Thunder Corporation guards are issued commission cards from the Bernalillo County Sheriff's office. Casey Tallow, one of the guards involved, did not yet have his card and had received no training. He was accompanied by another guard, Garfield Katasee, who did have a commission card. It is the stated policy of Thunder to force intoxicated drivers off campus back onto the road, and the guards are so instructed. Nevertheless, the record also reflects the policy that when a non-student is found on campus with liquor, the guards are to place the individual in "protective custody." An inference from the depositions is that Francis was a non-student. If the non-student appears intoxicated a guard calls the sheriff's department; the guard takes reasonable steps to detain the person until the sheriff arrives. These measures include closing the campus gate and confiscating car keys.
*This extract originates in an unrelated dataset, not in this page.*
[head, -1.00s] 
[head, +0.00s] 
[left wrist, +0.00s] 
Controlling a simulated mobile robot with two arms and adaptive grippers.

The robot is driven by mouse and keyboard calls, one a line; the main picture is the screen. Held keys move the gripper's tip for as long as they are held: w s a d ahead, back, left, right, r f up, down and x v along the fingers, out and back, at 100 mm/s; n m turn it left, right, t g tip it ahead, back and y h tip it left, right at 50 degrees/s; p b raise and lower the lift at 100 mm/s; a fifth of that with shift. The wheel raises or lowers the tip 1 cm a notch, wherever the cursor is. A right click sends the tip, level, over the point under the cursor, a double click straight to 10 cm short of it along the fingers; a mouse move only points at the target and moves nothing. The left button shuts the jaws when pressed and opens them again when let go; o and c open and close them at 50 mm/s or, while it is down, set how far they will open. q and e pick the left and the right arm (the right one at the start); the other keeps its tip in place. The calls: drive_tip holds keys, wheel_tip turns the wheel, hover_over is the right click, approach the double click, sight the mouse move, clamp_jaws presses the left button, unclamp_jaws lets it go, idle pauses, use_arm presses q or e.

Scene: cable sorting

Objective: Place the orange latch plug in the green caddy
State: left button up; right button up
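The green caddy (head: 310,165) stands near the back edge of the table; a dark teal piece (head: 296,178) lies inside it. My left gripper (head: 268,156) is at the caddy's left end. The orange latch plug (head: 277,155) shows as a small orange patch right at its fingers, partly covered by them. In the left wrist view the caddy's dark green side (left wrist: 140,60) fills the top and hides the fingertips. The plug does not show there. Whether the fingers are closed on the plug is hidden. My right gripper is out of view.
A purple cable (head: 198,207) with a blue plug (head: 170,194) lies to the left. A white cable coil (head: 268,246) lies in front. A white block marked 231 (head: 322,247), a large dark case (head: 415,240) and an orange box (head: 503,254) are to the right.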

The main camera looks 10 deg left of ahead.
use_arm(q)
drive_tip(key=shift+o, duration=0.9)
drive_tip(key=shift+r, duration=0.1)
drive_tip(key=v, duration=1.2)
The general theory of liability for the acts of a third party (the driver here) is stated in Metropolitan Coal Co. v. Johnson, 265 F.2d 173 (1st Cir.1959). Where the original negligence of the defendant is followed by the independent act of a third party which directly results in injury to the plaintiff, the defendant's earlier negligence may be found to be the proximate cause of the injury, "`if according to human experience and in the natural and ordinary course of events the defendant ought to have seen that the intervening act was likely to happen.'" 265 F.2d at 180 (citations omitted). See Lopez v. Maez; F & T Co. v. Woods, 92 N.M. 697, 594 P.2d 745 (1979).
The existence of negligence is dependent on the existence of a duty on the part of the defendant to the plaintiff, and the foreseeability of the injury to that plaintiff. Ramirez v. Armstrong, 100 N.M. 538, 673 P.2d 822 (1983). Whether a duty exists is a question of law. Schear v. Board of County Commissioners of the County of Bernalillo, 101 N.M. 671, 687 P.2d 728 (1984). That the injury here was foreseeable is established in New Mexico. "The serious danger to the public caused by drunken drivers operating automobiles on public roadways is now a matter of common knowledge... ." Lopez v. Maez, 98 N.M. at 629, 651 P.2d 1269. The question is whether Thunder guards were under a duty to detain, or at least not to direct back to the road, a drunken driver they had stopped on campus.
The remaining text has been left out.